::: RECORDS TO USE

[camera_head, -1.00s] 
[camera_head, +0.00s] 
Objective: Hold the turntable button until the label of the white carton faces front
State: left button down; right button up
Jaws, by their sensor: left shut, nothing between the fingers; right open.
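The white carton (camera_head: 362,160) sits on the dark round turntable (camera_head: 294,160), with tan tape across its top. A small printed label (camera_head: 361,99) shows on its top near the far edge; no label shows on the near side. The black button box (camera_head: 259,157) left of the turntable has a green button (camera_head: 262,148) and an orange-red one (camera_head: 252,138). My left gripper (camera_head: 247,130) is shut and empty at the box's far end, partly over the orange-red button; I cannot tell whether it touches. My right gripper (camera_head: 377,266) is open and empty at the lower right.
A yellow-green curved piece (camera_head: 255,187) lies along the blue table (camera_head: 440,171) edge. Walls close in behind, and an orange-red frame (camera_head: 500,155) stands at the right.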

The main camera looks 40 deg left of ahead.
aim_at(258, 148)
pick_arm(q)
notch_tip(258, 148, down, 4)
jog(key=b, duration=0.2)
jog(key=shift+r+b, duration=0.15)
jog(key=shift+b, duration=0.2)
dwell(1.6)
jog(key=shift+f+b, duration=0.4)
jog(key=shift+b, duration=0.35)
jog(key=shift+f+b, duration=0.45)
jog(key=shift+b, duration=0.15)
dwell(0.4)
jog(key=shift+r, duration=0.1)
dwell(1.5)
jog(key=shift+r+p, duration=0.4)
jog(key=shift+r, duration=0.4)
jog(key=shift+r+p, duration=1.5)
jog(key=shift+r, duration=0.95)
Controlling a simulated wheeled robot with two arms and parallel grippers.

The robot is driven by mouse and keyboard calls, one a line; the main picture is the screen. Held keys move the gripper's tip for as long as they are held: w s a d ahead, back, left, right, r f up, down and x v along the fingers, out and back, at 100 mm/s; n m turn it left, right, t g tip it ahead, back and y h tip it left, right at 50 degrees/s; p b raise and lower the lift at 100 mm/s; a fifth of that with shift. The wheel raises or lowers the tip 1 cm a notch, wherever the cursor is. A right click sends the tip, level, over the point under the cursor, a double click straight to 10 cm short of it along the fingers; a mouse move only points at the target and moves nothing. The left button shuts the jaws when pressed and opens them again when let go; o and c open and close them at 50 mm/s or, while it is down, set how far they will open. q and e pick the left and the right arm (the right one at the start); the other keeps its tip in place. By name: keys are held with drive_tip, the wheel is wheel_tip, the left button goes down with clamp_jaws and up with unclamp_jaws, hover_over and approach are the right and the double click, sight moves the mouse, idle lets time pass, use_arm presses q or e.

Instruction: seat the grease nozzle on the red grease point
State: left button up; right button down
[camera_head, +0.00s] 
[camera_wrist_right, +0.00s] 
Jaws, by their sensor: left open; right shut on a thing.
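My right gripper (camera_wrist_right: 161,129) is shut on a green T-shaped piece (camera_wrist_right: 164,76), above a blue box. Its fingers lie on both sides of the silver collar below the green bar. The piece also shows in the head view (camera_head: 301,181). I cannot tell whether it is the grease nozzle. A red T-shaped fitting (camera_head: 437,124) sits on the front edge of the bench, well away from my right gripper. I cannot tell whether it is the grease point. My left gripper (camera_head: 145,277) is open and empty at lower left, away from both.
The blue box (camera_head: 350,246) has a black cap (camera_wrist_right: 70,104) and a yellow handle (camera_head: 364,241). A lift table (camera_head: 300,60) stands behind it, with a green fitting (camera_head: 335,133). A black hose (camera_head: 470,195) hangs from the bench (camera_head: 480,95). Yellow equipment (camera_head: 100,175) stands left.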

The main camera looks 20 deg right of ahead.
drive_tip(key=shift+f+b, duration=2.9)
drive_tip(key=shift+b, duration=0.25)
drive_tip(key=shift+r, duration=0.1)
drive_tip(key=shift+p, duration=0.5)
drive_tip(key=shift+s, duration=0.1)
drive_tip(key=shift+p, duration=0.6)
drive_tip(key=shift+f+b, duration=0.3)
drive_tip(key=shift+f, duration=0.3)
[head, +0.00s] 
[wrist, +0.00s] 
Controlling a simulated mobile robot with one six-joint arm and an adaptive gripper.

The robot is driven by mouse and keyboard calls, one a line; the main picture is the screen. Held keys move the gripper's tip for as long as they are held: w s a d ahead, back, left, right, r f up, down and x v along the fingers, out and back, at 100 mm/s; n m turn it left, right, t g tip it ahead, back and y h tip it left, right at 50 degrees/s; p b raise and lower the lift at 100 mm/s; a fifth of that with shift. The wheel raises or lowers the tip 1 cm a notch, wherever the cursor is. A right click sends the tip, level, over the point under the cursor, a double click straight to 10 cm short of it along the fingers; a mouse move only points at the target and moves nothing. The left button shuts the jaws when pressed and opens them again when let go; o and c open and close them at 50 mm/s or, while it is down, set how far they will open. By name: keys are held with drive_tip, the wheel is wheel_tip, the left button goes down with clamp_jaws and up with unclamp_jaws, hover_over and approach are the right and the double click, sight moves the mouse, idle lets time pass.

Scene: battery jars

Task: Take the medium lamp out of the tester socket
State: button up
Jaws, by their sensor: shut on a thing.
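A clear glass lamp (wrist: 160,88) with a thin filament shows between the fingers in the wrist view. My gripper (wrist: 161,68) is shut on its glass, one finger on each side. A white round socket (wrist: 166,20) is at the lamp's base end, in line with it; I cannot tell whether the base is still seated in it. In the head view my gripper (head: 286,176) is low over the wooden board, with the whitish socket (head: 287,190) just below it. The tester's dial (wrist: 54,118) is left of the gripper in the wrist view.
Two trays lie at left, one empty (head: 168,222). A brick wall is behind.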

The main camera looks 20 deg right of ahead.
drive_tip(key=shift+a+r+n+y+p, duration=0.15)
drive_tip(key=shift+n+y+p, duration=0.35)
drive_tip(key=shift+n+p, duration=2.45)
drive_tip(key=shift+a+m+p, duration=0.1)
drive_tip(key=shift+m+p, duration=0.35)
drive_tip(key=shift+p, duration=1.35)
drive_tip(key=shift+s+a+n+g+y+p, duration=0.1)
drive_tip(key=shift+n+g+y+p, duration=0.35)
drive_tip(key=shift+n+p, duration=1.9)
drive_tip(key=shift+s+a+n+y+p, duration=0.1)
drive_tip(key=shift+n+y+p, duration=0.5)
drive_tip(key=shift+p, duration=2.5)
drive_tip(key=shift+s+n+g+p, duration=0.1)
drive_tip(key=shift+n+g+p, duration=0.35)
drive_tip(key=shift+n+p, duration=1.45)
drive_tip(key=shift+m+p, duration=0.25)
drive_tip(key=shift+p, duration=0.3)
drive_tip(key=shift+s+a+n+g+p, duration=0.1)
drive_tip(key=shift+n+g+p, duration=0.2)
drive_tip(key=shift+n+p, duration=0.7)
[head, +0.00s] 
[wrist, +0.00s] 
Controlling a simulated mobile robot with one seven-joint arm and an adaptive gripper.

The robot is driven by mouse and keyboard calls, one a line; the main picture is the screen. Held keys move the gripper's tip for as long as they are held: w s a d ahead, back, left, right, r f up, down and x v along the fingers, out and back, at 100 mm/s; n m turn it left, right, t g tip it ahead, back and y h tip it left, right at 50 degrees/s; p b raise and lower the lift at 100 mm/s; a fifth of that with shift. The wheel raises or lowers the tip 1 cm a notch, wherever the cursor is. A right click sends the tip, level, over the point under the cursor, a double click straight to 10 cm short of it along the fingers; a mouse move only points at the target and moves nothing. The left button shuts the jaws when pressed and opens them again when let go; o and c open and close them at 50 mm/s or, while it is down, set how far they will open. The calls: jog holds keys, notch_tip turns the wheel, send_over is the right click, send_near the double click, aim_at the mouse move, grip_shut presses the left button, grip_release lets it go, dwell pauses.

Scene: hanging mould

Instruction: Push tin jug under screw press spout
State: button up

::::::

◆ THE REQUEST: Up to and including the line that holds "State: left button down; right button up", reproduce the records above exactly from their first line, and give nothing else.

◆ WRITTEN SOLUTION:
[camera_head, -1.00s] 
[camera_head, +0.00s] 
Objective: Hold the turntable button until the label of the white carton faces front
State: left button down; right button up

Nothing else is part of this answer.